I was privileged over the Christmas holidays to see the movie Lincoln with my wife and in-laws. The movie was well-crafted and dealt with issues that are important to me. I was similarly privileged recently to participate in Linn-Benton Community College’s Martin Luther King Day Celebration, where members of the community did a public reading of Dr. King’s “Letter from Birmingham Jail” at our Albany campus. I was surprised at my emotional reaction to portions of both the movie and the letter.
President Lincoln and Dr. King were rationalists, or people who believe that reason and experience are the fundamental criteria for solving problems. Lincoln was also a lawyer, and Dr. King was a scholar who fully understood the concept of the rule of law. It was not the purpose of either the movie or the letter to explore the rule of law, but I believe both offered some great insight into an important question.
The term “rule of law” was apparently coined in England during the early 19th century, and scholars continue to debate its meaning today. I think most agree in rough terms it represents the idea that we govern ourselves by laws and the processes that create them rather than by individual whim, force, divine right, or some other supernatural power. We practice this belief in the United States through democratic mechanisms such as elected representation and, in some cases, direct democracy.

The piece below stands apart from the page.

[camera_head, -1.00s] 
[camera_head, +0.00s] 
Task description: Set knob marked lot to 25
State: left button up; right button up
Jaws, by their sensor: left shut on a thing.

Lincoln felt so strongly enough about the rule of law as expressed by the U.S. Constitution that he was willing to send troops to enforce it. As he later wrote in the Gettysburg Address, he was not prepared to see “government of the people, by the people, for the people … perish from the earth,” even recognizing the toll in human suffering that decision entailed.

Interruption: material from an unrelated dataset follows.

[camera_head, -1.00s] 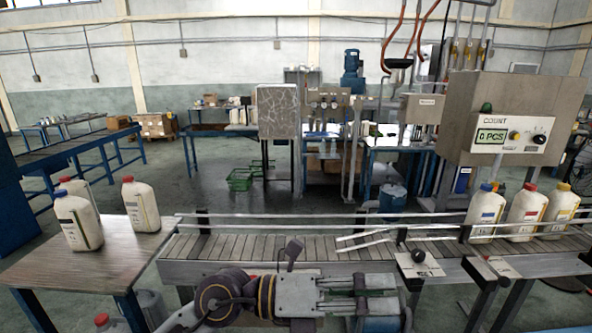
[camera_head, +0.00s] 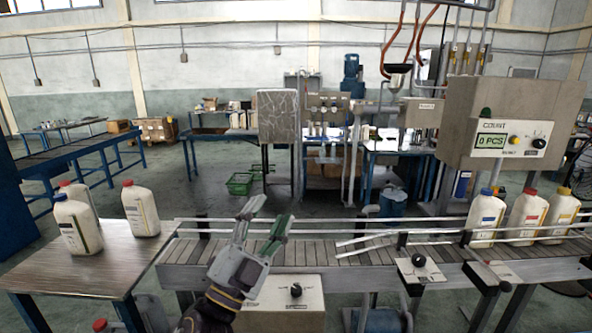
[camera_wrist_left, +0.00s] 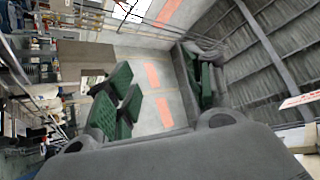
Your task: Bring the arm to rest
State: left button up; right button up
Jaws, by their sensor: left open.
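My left gripper (camera_head: 262,224) is at the lower middle of the head view, in front of the conveyor (camera_head: 330,250), with its fingers pointing up. It is open and empty. In the left wrist view its green-padded fingers (camera_wrist_left: 150,95) are spread apart, with nothing between them. My right gripper is not in view.
Two white bottles (camera_head: 77,224) (camera_head: 141,211) stand on the table (camera_head: 110,264) at left, a third partly behind. Three bottles (camera_head: 487,217) (camera_head: 527,214) (camera_head: 560,216) stand on the conveyor's right end, below a counter box (camera_head: 500,118) reading 0 PCS. A knob box (camera_head: 282,300) sits below the conveyor's front.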

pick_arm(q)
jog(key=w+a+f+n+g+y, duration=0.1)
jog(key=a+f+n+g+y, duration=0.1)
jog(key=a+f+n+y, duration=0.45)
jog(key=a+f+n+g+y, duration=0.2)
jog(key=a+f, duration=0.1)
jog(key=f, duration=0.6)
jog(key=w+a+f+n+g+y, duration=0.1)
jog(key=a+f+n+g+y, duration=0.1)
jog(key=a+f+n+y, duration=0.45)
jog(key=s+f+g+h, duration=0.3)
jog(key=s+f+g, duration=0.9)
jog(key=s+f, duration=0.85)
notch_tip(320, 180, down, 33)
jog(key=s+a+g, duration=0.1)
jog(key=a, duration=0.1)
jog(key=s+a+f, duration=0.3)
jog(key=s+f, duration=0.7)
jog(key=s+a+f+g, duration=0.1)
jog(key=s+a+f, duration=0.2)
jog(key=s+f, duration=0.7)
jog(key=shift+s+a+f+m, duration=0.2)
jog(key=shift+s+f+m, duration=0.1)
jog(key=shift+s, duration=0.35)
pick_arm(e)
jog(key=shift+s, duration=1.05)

Dr. King demonstrated a similar commitment in a different way. He respected the rule of law, despite rejecting, and, in fact, preaching disobedience to, laws that denied full citizenship to people of color in many parts of the country. King wrote in his “Letter from Birmingham Jail:”

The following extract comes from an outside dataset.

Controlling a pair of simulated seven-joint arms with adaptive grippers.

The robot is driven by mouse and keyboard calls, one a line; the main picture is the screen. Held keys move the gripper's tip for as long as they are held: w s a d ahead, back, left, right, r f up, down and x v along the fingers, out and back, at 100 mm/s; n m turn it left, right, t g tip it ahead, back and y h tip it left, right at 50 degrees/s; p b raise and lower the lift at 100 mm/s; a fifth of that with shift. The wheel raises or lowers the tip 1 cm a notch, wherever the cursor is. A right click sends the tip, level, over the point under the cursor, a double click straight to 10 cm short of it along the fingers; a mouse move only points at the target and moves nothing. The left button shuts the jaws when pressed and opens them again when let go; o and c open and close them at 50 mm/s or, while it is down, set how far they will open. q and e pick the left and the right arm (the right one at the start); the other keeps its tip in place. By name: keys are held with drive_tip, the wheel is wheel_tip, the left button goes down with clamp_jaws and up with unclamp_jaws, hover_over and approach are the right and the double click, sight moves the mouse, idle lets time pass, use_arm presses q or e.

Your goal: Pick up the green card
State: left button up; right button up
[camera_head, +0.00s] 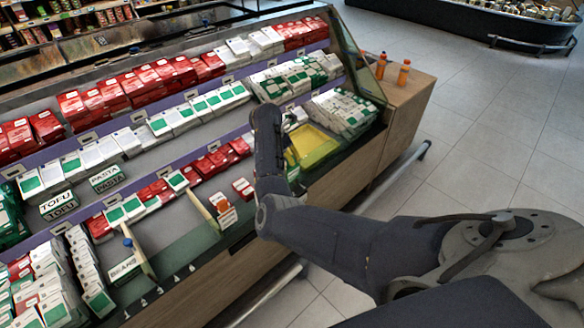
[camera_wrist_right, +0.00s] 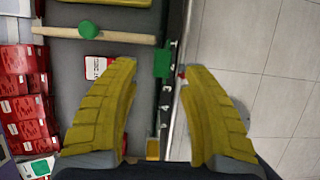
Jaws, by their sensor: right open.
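The green card (camera_wrist_right: 163,59) shows in the right wrist view as a small dark green piece at the case's front rail, just ahead of my fingertips and near the middle of the gap between them. My right gripper (camera_wrist_right: 158,70) has its two yellow fingers spread wide, one on each side, with nothing held. In the head view my right arm reaches over the front of the case, and its wrist (camera_head: 267,135) hides most of the gripper and its surroundings. I cannot make out the card clearly there. My left gripper is in neither view.
A wooden divider (camera_wrist_right: 95,35) with a green knob lies left of the card. Red boxes (camera_wrist_right: 20,105) stand further left. A yellow tray (camera_head: 314,147) sits in the case near my right wrist. Orange bottles (camera_head: 403,73) stand on the end counter. Open floor (camera_head: 480,130) lies right.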

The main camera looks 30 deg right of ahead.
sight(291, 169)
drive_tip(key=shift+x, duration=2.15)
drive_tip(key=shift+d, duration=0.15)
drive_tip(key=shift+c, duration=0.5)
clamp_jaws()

“In no sense do I advocate evading or defying the law, as would the rabid segregationist. That would lead to anarchy. One who breaks an unjust law must do so openly, lovingly, and with a willingness to accept the penalty. I submit that an individual who breaks a law that conscience tells him is unjust, and who willingly accepts the penalty of imprisonment in order to arouse the conscience of the community over its injustice, is in reality expressing the highest respect for law.”
I would be surprised if anyone could truthfully say they agree with and have obeyed every law they have ever been subjected to through the course of their lives. I’ve broken my share and will almost certainly do so again, although probably not on purpose. I will, however, continue to advocate for the rule of law because I have seen first-hand what happens when it no longer exists. Freedom from the law is not really freedom at all, but rather anarchy that penalizes the humane and civilized while rewarding the brutal and immoral.